M.T. Anderson, Symphony for the City of the Dead: Dimitri Shostakovich and the Seige of Leningrad (Candlewick, 2015)
Using the life and work of the composer Dimitri Shostakovich as a “hook,” and specifically his masterful Seventh Symphony (the “Leningrad”), Symphony for the City of the Dead explores one of the most horrific places and times to live in human history: Russia from the 1917 Revolution through the rise of Stalin and the Second World War.
Leningrad (formerly and now again St. Petersburg) has a long and proud cultural history, which a native musical prodigy such as Shostakovich should have been free to inherit and build on. Instead, he found himself hemmed in by demands that his music fit Stalinist ideas of what music should be and do for “the people,” and by murderous forces from both inside and outside his country. At one time he slept outside his apartment door so that his wife and child would not be awakened when he was taken away by the secret police; surviving that peril at the cost of the suppression of his “formalist” Fourth Symphony, he found himself caught in the Nazi trap that became the seige of Leningrad, a three-year ordeal that Hitler devised in order to bring the Slavs to their knees. Yet within this deathly environment he began composing a symphony that would capture the imaginations of the nation and of the world.
It’s a fascinating topic, and I found that Anderson marshaled his information well, keeping his narrative moving along while incorporating an impressive number of facts and eyewitness reports. In this real-life horror story, there is no happy ending and no way to escape the incredible brutality of human beings, making us question what lurks behind the thin veneer of civilization.
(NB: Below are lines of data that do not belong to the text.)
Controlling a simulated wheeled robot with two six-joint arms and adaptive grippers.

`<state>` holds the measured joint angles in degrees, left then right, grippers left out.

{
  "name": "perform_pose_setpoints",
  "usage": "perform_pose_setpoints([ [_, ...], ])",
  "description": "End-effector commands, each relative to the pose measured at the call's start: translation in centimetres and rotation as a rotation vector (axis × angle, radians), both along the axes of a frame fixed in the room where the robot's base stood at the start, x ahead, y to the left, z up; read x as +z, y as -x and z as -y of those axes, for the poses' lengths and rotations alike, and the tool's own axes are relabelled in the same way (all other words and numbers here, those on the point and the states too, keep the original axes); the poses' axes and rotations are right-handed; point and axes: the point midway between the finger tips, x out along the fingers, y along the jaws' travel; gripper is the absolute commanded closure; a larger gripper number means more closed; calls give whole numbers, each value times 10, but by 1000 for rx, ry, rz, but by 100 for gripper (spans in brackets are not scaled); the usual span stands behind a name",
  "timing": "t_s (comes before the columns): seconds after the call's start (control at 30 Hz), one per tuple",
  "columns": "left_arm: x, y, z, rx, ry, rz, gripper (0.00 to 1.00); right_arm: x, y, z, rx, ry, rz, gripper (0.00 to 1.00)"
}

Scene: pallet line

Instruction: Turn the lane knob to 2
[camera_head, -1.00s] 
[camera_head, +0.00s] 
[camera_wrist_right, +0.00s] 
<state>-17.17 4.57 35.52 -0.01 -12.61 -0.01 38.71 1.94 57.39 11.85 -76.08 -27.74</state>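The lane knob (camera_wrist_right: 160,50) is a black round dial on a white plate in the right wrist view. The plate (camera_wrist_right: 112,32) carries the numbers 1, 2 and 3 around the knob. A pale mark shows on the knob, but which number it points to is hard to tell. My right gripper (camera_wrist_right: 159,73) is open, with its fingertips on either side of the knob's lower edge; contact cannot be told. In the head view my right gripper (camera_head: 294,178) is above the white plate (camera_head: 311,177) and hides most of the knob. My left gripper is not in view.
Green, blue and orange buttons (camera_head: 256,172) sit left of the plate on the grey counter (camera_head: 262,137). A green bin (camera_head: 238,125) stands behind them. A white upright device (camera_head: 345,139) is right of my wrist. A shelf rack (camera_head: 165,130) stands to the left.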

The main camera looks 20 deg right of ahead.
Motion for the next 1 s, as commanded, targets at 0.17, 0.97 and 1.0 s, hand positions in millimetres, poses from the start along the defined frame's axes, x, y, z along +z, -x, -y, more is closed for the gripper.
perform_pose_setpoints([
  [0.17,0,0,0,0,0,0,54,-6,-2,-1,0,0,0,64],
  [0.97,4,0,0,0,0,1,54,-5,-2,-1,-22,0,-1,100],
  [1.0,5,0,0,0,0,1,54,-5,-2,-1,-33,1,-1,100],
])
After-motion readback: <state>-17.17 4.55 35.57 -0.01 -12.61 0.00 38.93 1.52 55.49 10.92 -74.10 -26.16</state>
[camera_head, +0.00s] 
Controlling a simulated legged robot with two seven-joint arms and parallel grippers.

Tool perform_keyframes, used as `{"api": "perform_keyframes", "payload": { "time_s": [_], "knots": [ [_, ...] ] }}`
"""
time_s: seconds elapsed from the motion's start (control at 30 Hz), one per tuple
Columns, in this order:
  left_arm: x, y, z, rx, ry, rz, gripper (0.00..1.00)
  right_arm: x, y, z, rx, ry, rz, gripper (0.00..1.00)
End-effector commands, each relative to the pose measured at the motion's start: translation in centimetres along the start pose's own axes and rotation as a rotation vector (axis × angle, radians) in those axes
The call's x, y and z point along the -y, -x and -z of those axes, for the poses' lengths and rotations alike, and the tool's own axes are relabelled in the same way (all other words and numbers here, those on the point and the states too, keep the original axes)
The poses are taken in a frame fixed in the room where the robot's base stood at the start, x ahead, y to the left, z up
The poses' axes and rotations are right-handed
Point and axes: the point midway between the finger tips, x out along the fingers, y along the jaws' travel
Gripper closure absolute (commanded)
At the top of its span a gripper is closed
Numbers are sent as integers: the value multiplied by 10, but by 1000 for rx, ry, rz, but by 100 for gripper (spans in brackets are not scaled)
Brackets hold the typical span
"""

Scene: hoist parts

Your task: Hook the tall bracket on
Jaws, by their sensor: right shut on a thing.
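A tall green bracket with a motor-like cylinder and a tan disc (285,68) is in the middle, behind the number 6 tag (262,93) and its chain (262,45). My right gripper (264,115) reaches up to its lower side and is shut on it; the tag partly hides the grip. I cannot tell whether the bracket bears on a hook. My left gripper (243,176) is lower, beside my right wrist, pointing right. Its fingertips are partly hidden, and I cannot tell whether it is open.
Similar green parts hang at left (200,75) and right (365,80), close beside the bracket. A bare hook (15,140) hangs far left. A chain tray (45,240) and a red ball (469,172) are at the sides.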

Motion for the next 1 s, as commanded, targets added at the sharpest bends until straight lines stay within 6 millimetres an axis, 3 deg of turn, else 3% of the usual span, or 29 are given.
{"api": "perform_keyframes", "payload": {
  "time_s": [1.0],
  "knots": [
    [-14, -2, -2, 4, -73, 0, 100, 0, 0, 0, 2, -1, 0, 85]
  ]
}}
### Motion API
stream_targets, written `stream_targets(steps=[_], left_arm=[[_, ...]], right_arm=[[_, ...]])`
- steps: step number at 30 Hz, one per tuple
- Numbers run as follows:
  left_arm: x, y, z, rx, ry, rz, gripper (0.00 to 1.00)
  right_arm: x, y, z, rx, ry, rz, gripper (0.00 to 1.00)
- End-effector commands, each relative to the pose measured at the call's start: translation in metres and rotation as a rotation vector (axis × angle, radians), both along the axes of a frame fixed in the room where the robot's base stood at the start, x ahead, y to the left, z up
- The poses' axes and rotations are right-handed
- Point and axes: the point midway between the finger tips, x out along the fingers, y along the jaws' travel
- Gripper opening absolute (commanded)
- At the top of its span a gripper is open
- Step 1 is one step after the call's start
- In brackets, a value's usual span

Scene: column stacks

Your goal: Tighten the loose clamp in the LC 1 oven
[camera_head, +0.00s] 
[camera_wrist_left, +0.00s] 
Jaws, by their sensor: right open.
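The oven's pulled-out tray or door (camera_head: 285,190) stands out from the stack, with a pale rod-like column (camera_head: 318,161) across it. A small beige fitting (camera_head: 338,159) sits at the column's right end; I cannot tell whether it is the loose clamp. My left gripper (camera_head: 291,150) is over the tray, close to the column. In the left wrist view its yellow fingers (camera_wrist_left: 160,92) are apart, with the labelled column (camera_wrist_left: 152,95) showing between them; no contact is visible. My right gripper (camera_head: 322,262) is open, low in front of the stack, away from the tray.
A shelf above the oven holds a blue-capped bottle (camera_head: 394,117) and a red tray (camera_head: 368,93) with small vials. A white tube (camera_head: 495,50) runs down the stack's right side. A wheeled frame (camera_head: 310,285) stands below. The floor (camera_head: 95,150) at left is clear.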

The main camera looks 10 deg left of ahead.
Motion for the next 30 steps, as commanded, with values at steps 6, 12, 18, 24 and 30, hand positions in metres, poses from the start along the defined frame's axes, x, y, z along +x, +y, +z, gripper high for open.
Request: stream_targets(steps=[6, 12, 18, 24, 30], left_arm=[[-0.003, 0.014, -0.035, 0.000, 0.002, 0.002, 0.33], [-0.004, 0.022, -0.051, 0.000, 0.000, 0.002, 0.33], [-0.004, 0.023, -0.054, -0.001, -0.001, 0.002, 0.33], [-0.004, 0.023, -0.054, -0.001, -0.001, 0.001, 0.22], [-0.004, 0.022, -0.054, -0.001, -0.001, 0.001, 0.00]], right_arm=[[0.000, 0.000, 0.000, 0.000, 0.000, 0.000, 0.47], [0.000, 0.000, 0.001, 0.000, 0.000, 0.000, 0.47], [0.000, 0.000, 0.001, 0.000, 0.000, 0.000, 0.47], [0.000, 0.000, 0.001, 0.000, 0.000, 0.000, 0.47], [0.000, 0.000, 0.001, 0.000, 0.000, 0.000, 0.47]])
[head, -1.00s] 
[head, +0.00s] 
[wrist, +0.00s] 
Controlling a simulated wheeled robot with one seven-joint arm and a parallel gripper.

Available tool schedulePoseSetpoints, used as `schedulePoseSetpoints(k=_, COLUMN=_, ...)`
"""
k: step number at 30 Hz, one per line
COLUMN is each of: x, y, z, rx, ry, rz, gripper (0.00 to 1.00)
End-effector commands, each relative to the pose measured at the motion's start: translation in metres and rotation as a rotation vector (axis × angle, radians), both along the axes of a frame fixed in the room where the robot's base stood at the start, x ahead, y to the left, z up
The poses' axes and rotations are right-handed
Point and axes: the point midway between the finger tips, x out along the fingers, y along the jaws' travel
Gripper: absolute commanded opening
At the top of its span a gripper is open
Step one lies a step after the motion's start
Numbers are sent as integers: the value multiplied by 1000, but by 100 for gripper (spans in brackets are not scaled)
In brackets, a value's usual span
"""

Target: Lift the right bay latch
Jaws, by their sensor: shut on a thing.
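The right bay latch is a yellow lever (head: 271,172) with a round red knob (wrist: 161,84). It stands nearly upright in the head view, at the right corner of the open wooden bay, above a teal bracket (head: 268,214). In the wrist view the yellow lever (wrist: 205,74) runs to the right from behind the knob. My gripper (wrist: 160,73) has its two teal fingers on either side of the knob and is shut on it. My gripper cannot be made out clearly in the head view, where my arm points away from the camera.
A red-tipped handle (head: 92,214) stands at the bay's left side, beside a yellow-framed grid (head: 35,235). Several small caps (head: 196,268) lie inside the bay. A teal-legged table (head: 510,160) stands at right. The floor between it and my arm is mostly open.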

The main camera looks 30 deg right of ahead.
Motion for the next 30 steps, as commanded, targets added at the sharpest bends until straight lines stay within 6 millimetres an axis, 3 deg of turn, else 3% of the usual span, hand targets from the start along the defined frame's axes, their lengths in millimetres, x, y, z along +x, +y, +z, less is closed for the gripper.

Yet there are also glimpses of bravery, endurance, and the power of art to both articulate and transcend our sufferings. The description of the first performance of the symphony within beseiged Leningrad is incredibly moving, as emaciated, tottering musicians push themselves to the limit in order to play for their city.
Finding the truth about the Soviet era is not easy, and Shostakovich’s true thoughts and feelings are basically impossible to uncover, given his need to mask and conceal himself in order to survive. But Anderson brought clarity into a murky time while still allowing us to feel its painful ambiguity. I was not so enamored of the author’s writing style, with its short, choppy sentences enlivened by the occasional hyperbolic statement or pop-culture reference. I’m not sure if this was meant as a gesture toward the book’s intended audience, older teens and young adults, but I found it unfortunate and clumsy.
Still, I learned a tremendous amount about events of which I knew little and am even more impressed than ever by Shostakovich’s ability to create under such circumstances. I appreciated how Anderson made it vividly clear throughout his text that art — the making and experiencing of art — is a vital part of our nature as human beings, never more so than when our humanity is threatened by the brutal impact of war. For readers of any age, this is an important, profound message for our times.
I also have to mention the stunning cover and excellent design overall. As with another new release from Candlewick that I enjoyed recently, The Hired Girl, the design is perfectly in tune with the contents, and I also appreciate that attention to detail.